Saved data entries

********

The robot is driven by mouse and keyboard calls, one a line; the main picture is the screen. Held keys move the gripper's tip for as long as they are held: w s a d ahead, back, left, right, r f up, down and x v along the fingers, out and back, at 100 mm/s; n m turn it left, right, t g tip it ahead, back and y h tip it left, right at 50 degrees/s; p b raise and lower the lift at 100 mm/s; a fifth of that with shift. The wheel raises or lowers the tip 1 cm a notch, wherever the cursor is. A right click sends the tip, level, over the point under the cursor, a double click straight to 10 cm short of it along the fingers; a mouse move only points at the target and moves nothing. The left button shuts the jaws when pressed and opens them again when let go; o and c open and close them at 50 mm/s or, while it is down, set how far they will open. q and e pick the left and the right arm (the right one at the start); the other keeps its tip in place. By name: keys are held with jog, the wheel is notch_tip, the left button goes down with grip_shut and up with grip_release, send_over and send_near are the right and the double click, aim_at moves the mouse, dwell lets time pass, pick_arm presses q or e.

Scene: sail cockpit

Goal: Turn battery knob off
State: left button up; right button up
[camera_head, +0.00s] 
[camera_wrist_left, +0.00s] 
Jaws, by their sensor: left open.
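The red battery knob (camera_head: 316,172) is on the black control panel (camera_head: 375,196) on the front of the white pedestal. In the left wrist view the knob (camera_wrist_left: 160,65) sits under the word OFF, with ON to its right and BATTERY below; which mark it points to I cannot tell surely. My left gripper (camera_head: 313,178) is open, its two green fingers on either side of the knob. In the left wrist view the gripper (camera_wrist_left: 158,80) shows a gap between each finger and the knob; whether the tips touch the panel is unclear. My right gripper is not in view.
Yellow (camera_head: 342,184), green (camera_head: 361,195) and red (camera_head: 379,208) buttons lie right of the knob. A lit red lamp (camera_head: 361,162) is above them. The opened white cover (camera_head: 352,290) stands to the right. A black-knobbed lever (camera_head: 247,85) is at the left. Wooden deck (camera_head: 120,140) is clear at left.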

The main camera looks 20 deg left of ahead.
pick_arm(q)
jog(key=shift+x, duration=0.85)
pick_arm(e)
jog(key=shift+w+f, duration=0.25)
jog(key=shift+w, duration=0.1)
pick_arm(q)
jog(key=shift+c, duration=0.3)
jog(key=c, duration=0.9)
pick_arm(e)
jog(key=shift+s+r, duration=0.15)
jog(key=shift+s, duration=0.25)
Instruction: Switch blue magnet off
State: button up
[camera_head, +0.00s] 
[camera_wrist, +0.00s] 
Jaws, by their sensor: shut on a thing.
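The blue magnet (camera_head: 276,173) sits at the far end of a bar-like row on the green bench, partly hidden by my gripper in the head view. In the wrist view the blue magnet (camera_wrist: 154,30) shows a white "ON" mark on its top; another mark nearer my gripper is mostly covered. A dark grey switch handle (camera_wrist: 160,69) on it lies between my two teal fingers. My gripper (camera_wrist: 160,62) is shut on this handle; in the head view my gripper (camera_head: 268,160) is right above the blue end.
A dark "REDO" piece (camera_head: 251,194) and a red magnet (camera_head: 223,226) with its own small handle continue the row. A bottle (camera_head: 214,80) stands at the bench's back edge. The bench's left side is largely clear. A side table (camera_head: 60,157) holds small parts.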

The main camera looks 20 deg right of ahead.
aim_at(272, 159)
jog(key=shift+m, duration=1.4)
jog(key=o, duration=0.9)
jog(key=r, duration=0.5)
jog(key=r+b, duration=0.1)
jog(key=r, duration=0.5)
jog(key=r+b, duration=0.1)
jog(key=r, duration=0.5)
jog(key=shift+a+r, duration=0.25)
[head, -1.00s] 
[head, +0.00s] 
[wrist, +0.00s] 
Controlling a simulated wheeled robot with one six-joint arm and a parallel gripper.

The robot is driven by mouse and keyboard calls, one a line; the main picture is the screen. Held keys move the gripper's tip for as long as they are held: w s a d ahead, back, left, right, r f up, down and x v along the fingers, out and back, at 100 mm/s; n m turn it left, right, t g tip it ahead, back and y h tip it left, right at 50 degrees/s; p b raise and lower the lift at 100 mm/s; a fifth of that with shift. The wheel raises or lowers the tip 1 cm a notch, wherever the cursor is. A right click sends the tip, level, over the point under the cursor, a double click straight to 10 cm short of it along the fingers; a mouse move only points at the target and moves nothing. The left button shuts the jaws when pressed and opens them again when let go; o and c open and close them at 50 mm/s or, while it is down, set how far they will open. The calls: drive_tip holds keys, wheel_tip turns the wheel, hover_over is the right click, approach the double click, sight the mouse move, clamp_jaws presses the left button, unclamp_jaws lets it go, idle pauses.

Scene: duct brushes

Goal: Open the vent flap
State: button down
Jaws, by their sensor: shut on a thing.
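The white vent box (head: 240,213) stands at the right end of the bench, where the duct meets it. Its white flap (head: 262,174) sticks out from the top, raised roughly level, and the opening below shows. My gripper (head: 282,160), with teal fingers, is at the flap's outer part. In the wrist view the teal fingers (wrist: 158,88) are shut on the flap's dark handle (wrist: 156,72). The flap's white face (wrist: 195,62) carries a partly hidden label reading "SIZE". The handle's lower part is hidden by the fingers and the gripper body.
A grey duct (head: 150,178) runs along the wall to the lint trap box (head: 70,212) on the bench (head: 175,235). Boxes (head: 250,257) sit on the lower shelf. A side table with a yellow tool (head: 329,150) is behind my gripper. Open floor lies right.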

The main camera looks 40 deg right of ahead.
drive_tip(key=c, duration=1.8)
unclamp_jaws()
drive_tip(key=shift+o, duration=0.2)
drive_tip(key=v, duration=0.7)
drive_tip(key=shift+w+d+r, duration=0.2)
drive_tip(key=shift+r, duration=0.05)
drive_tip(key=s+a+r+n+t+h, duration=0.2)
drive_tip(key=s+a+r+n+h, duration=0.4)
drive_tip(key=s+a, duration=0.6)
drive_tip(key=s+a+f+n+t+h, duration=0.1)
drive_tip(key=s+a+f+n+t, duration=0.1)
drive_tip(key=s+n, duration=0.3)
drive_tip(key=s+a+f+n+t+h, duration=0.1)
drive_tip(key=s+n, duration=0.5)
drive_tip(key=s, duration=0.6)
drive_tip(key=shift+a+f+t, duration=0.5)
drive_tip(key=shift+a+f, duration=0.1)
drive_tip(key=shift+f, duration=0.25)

********

Direction:
Without changing a word, restate the whole listing.

Response below:
The robot is driven by mouse and keyboard calls, one a line; the main picture is the screen. Held keys move the gripper's tip for as long as they are held: w s a d ahead, back, left, right, r f up, down and x v along the fingers, out and back, at 100 mm/s; n m turn it left, right, t g tip it ahead, back and y h tip it left, right at 50 degrees/s; p b raise and lower the lift at 100 mm/s; a fifth of that with shift. The wheel raises or lowers the tip 1 cm a notch, wherever the cursor is. A right click sends the tip, level, over the point under the cursor, a double click straight to 10 cm short of it along the fingers; a mouse move only points at the target and moves nothing. The left button shuts the jaws when pressed and opens them again when let go; o and c open and close them at 50 mm/s or, while it is down, set how far they will open. q and e pick the left and the right arm (the right one at the start); the other keeps its tip in place. By name: keys are held with jog, the wheel is notch_tip, the left button goes down with grip_shut and up with grip_release, send_over and send_near are the right and the double click, aim_at moves the mouse, dwell lets time pass, pick_arm presses q or e.

Scene: sail cockpit

Goal: Turn battery knob off
State: left button up; right button up
[camera_head, +0.00s] 
[camera_wrist_left, +0.00s] 
Jaws, by their sensor: left open.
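The red battery knob (camera_head: 316,172) is on the black control panel (camera_head: 375,196) on the front of the white pedestal. In the left wrist view the knob (camera_wrist_left: 160,65) sits under the word OFF, with ON to its right and BATTERY below; which mark it points to I cannot tell surely. My left gripper (camera_head: 313,178) is open, its two green fingers on either side of the knob. In the left wrist view the gripper (camera_wrist_left: 158,80) shows a gap between each finger and the knob; whether the tips touch the panel is unclear. My right gripper is not in view.
Yellow (camera_head: 342,184), green (camera_head: 361,195) and red (camera_head: 379,208) buttons lie right of the knob. A lit red lamp (camera_head: 361,162) is above them. The opened white cover (camera_head: 352,290) stands to the right. A black-knobbed lever (camera_head: 247,85) is at the left. Wooden deck (camera_head: 120,140) is clear at left.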

The main camera looks 20 deg left of ahead.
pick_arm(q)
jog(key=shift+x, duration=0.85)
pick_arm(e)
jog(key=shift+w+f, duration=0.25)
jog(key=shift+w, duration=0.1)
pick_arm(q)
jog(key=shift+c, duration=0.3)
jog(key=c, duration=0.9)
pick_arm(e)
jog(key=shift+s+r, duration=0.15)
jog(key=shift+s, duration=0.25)
Instruction: Switch blue magnet off
State: button up
[camera_head, +0.00s] 
[camera_wrist, +0.00s] 
Jaws, by their sensor: shut on a thing.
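The blue magnet (camera_head: 276,173) sits at the far end of a bar-like row on the green bench, partly hidden by my gripper in the head view. In the wrist view the blue magnet (camera_wrist: 154,30) shows a white "ON" mark on its top; another mark nearer my gripper is mostly covered. A dark grey switch handle (camera_wrist: 160,69) on it lies between my two teal fingers. My gripper (camera_wrist: 160,62) is shut on this handle; in the head view my gripper (camera_head: 268,160) is right above the blue end.
A dark "REDO" piece (camera_head: 251,194) and a red magnet (camera_head: 223,226) with its own small handle continue the row. A bottle (camera_head: 214,80) stands at the bench's back edge. The bench's left side is largely clear. A side table (camera_head: 60,157) holds small parts.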

The main camera looks 20 deg right of ahead.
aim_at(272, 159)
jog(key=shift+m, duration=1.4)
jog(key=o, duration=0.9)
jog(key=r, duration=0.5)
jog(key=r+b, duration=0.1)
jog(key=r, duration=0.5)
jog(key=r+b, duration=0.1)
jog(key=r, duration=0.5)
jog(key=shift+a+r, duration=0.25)
[head, -1.00s] 
[head, +0.00s] 
[wrist, +0.00s] 
Controlling a simulated wheeled robot with one six-joint arm and a parallel gripper.

The robot is driven by mouse and keyboard calls, one a line; the main picture is the screen. Held keys move the gripper's tip for as long as they are held: w s a d ahead, back, left, right, r f up, down and x v along the fingers, out and back, at 100 mm/s; n m turn it left, right, t g tip it ahead, back and y h tip it left, right at 50 degrees/s; p b raise and lower the lift at 100 mm/s; a fifth of that with shift. The wheel raises or lowers the tip 1 cm a notch, wherever the cursor is. A right click sends the tip, level, over the point under the cursor, a double click straight to 10 cm short of it along the fingers; a mouse move only points at the target and moves nothing. The left button shuts the jaws when pressed and opens them again when let go; o and c open and close them at 50 mm/s or, while it is down, set how far they will open. The calls: drive_tip holds keys, wheel_tip turns the wheel, hover_over is the right click, approach the double click, sight the mouse move, clamp_jaws presses the left button, unclamp_jaws lets it go, idle pauses.

Scene: duct brushes

Goal: Open the vent flap
State: button down
Jaws, by their sensor: shut on a thing.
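The white vent box (head: 240,213) stands at the right end of the bench, where the duct meets it. Its white flap (head: 262,174) sticks out from the top, raised roughly level, and the opening below shows. My gripper (head: 282,160), with teal fingers, is at the flap's outer part. In the wrist view the teal fingers (wrist: 158,88) are shut on the flap's dark handle (wrist: 156,72). The flap's white face (wrist: 195,62) carries a partly hidden label reading "SIZE". The handle's lower part is hidden by the fingers and the gripper body.
A grey duct (head: 150,178) runs along the wall to the lint trap box (head: 70,212) on the bench (head: 175,235). Boxes (head: 250,257) sit on the lower shelf. A side table with a yellow tool (head: 329,150) is behind my gripper. Open floor lies right.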

The main camera looks 40 deg right of ahead.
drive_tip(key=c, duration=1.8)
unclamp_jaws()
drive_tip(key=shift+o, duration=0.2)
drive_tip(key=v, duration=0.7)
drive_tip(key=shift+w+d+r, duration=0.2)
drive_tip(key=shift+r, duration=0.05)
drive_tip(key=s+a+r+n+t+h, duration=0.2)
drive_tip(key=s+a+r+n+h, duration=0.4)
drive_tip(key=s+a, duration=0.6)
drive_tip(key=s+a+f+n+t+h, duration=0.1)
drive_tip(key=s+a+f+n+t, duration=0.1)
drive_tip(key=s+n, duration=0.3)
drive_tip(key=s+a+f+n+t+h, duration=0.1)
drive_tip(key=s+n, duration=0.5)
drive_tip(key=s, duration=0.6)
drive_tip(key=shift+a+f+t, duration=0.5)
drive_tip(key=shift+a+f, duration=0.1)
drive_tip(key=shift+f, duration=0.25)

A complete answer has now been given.